Below are entries. Copy exactly the lines running from the line that holds "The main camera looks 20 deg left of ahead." to the line that holds "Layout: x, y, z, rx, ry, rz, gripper", with both ends included.

··· RECORDS SUPPLIED ···

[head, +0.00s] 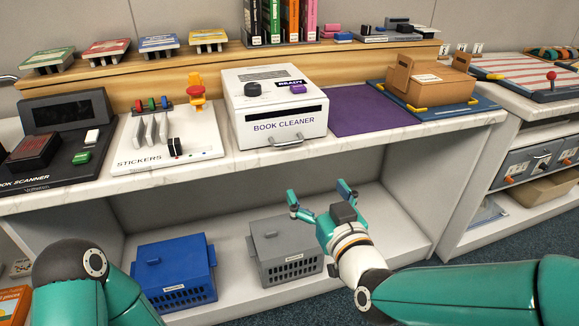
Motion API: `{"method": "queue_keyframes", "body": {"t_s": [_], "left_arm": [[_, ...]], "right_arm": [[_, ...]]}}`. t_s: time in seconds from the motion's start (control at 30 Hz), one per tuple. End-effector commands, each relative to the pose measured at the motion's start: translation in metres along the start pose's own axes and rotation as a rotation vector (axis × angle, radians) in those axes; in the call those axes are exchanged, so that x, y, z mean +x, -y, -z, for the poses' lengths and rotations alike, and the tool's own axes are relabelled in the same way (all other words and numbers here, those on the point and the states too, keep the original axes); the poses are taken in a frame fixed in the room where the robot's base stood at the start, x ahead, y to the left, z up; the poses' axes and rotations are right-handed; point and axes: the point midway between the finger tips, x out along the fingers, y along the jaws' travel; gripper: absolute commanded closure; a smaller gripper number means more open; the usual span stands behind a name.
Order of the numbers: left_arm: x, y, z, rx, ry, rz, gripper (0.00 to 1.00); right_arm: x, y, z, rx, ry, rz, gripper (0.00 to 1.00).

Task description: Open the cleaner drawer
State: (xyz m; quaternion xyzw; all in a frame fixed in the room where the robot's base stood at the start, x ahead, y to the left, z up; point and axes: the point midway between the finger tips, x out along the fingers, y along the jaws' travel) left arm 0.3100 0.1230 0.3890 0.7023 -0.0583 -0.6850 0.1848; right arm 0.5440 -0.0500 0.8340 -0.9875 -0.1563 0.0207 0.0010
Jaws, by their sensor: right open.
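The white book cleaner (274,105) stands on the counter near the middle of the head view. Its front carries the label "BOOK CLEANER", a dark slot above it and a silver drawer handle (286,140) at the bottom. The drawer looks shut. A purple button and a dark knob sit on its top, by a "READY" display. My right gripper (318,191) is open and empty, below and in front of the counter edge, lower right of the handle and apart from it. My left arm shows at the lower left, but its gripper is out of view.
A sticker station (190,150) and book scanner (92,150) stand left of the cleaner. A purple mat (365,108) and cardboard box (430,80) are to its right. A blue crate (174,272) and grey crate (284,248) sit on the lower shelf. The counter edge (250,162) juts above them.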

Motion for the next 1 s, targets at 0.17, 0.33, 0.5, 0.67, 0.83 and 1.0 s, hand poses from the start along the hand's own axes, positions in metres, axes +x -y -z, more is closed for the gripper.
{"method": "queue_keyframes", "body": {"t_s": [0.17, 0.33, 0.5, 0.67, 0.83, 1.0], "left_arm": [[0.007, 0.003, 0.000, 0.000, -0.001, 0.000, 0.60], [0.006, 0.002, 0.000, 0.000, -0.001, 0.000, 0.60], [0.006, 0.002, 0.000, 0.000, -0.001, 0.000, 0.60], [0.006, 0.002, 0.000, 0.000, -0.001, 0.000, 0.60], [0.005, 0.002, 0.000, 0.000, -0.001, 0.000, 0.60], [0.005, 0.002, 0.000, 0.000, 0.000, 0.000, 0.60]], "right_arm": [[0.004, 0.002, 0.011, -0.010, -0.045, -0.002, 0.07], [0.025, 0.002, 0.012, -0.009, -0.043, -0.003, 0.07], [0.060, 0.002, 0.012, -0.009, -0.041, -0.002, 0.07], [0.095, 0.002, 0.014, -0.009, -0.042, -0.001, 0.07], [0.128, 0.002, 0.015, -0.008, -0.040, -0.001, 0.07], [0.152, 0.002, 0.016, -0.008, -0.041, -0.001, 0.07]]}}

···
··· RECORDS SUPPLIED ···

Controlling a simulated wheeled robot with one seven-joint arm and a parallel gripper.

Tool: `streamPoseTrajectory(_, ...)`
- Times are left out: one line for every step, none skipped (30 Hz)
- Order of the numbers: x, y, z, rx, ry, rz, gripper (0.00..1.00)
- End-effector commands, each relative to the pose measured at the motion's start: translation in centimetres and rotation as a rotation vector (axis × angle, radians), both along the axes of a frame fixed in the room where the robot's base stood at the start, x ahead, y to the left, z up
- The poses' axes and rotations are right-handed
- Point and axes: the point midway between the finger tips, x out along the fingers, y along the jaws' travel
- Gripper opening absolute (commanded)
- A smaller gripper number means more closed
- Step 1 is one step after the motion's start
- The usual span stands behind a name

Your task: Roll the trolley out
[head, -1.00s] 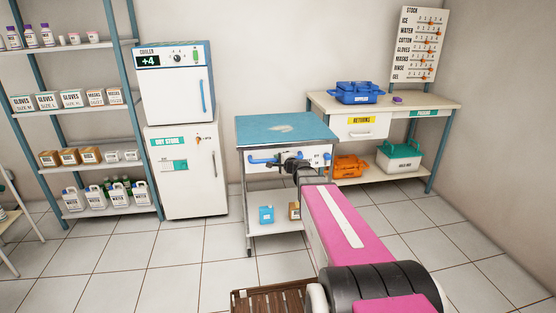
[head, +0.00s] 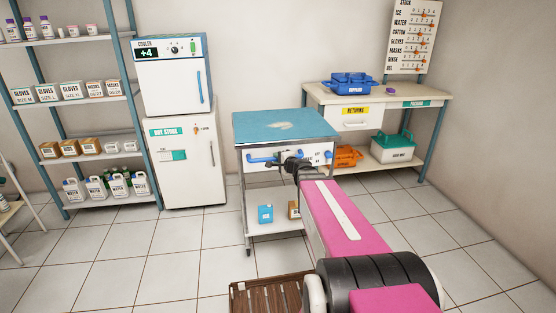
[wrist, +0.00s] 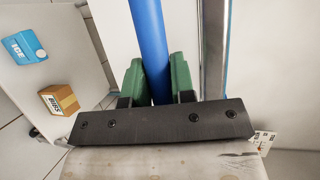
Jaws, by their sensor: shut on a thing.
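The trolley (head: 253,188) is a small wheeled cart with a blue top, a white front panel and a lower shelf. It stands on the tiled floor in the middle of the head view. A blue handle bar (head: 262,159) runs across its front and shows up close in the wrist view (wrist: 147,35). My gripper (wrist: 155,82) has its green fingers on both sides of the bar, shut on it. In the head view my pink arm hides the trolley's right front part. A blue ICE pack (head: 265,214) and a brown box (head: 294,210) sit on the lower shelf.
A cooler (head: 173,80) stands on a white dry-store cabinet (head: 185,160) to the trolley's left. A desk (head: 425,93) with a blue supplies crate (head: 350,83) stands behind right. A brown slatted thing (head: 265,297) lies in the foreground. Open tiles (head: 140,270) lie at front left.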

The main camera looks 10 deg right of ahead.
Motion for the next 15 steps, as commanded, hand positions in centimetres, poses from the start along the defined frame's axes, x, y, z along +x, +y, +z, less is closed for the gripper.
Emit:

···
··· RECORDS SUPPLIED ···

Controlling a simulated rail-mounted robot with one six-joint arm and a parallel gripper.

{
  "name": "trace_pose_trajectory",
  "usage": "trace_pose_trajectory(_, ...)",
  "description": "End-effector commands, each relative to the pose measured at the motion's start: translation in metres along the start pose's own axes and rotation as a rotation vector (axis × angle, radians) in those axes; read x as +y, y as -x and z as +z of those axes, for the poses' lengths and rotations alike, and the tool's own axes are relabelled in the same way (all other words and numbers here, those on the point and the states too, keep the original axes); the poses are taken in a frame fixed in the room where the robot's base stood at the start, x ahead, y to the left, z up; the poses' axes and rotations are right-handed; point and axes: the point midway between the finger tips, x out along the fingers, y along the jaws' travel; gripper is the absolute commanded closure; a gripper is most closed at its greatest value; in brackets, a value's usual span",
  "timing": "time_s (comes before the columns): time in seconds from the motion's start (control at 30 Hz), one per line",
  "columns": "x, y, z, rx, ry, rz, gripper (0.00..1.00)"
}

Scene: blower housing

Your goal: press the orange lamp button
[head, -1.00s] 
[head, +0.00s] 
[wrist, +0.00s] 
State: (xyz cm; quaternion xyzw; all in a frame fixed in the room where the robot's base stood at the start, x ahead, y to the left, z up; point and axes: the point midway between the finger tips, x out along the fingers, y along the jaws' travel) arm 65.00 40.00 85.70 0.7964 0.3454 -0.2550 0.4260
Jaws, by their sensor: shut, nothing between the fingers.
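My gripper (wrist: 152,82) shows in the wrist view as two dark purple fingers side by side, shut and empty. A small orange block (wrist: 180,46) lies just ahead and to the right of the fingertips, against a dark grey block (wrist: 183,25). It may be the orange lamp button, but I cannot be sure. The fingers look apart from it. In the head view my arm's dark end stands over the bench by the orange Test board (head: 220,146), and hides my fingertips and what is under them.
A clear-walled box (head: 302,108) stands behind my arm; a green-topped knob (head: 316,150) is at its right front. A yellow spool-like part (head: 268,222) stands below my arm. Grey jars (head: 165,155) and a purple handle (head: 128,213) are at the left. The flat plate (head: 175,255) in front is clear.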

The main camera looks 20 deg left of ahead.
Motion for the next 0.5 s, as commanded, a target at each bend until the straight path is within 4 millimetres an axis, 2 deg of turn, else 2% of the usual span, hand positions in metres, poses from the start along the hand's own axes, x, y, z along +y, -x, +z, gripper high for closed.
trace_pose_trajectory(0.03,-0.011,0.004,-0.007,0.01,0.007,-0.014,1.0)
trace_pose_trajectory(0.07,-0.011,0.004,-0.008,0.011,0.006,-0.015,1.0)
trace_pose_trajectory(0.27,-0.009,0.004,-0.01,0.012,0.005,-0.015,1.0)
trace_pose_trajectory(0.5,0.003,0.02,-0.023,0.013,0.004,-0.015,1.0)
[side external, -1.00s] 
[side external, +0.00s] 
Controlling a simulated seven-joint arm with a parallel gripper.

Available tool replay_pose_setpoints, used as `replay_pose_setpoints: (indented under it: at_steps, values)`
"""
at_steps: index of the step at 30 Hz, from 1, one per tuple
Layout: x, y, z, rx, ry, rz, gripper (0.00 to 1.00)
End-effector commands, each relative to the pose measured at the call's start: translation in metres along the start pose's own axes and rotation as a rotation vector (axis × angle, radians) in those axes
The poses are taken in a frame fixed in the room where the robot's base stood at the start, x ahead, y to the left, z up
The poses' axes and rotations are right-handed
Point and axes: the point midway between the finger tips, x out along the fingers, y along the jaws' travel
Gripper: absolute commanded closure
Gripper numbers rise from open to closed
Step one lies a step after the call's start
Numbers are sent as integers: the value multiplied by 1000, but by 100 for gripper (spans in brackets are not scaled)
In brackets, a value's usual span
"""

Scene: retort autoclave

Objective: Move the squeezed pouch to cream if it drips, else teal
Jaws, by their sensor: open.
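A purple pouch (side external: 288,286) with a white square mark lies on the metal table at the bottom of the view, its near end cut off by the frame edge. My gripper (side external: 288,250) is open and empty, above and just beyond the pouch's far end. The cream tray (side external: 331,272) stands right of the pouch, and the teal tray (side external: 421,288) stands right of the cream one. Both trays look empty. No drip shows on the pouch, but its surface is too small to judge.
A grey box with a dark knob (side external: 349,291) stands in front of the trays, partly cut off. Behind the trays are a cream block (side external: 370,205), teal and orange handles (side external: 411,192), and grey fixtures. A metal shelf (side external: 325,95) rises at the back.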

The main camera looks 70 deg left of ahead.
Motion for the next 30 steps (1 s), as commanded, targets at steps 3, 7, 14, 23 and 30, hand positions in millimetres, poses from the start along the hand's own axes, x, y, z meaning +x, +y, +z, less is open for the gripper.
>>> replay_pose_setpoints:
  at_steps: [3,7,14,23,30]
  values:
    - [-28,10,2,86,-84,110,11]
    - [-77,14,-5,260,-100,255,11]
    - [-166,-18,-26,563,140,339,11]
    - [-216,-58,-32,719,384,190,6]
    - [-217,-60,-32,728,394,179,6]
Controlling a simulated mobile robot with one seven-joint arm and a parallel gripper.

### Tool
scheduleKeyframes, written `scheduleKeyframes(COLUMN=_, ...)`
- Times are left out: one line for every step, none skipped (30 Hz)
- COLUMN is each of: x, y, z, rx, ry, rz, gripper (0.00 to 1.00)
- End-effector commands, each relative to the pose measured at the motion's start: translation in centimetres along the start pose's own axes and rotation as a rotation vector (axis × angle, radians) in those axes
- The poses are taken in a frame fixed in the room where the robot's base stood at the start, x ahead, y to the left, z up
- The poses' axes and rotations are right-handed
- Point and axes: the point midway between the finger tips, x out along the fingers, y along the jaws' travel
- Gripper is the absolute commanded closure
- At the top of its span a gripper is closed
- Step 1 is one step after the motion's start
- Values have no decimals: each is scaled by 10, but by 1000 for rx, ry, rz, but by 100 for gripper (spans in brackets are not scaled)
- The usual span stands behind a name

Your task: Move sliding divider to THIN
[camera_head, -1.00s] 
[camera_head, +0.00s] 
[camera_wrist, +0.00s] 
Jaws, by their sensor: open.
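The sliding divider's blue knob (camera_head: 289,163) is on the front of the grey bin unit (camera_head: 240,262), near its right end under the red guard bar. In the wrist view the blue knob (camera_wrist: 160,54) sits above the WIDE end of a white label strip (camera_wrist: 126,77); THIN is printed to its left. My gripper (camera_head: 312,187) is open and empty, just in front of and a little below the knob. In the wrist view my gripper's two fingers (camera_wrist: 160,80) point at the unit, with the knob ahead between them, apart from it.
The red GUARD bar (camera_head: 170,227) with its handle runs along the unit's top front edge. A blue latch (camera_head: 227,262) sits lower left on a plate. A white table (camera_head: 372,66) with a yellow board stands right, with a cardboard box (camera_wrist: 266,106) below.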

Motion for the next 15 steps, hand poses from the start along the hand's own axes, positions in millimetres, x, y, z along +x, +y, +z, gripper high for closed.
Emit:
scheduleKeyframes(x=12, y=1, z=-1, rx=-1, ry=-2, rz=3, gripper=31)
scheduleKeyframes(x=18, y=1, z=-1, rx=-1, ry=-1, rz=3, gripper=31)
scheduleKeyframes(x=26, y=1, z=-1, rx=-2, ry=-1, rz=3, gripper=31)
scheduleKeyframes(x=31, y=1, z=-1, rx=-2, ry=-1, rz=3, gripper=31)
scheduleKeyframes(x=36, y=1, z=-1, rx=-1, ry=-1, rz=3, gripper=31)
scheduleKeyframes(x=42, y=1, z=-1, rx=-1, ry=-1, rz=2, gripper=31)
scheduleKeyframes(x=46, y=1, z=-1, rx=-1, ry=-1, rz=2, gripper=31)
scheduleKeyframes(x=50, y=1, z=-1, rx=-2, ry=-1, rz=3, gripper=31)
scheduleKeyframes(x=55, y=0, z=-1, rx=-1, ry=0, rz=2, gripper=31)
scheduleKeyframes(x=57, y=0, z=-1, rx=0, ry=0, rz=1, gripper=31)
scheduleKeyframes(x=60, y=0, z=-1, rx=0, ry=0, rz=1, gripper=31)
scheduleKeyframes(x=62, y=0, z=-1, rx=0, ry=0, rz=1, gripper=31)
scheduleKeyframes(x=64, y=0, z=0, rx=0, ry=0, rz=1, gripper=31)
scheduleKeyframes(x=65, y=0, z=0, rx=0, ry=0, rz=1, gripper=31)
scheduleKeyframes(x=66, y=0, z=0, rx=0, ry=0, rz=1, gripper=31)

···

_ANSWER TO THE EXERCISE:_
The main camera looks 20 deg left of ahead.
Motion for the next 0.5 s, as commanded, a target at each bend until the straight path is within 4 millimetres an axis, 2 deg of turn, else 2% of the usual span, hand positions in metres, poses from the start along the hand's own axes, x, y, z along +y, -x, +z, gripper high for closed.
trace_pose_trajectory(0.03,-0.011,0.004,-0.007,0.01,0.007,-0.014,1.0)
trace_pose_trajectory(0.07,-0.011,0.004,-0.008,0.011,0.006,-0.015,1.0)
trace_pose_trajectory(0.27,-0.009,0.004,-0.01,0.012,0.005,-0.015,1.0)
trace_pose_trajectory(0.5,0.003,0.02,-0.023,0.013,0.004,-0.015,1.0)
[side external, -1.00s] 
[side external, +0.00s] 
Controlling a simulated seven-joint arm with a parallel gripper.

Available tool replay_pose_setpoints, used as `replay_pose_setpoints: (indented under it: at_steps, values)`
"""
at_steps: index of the step at 30 Hz, from 1, one per tuple
Layout: x, y, z, rx, ry, rz, gripper (0.00 to 1.00)

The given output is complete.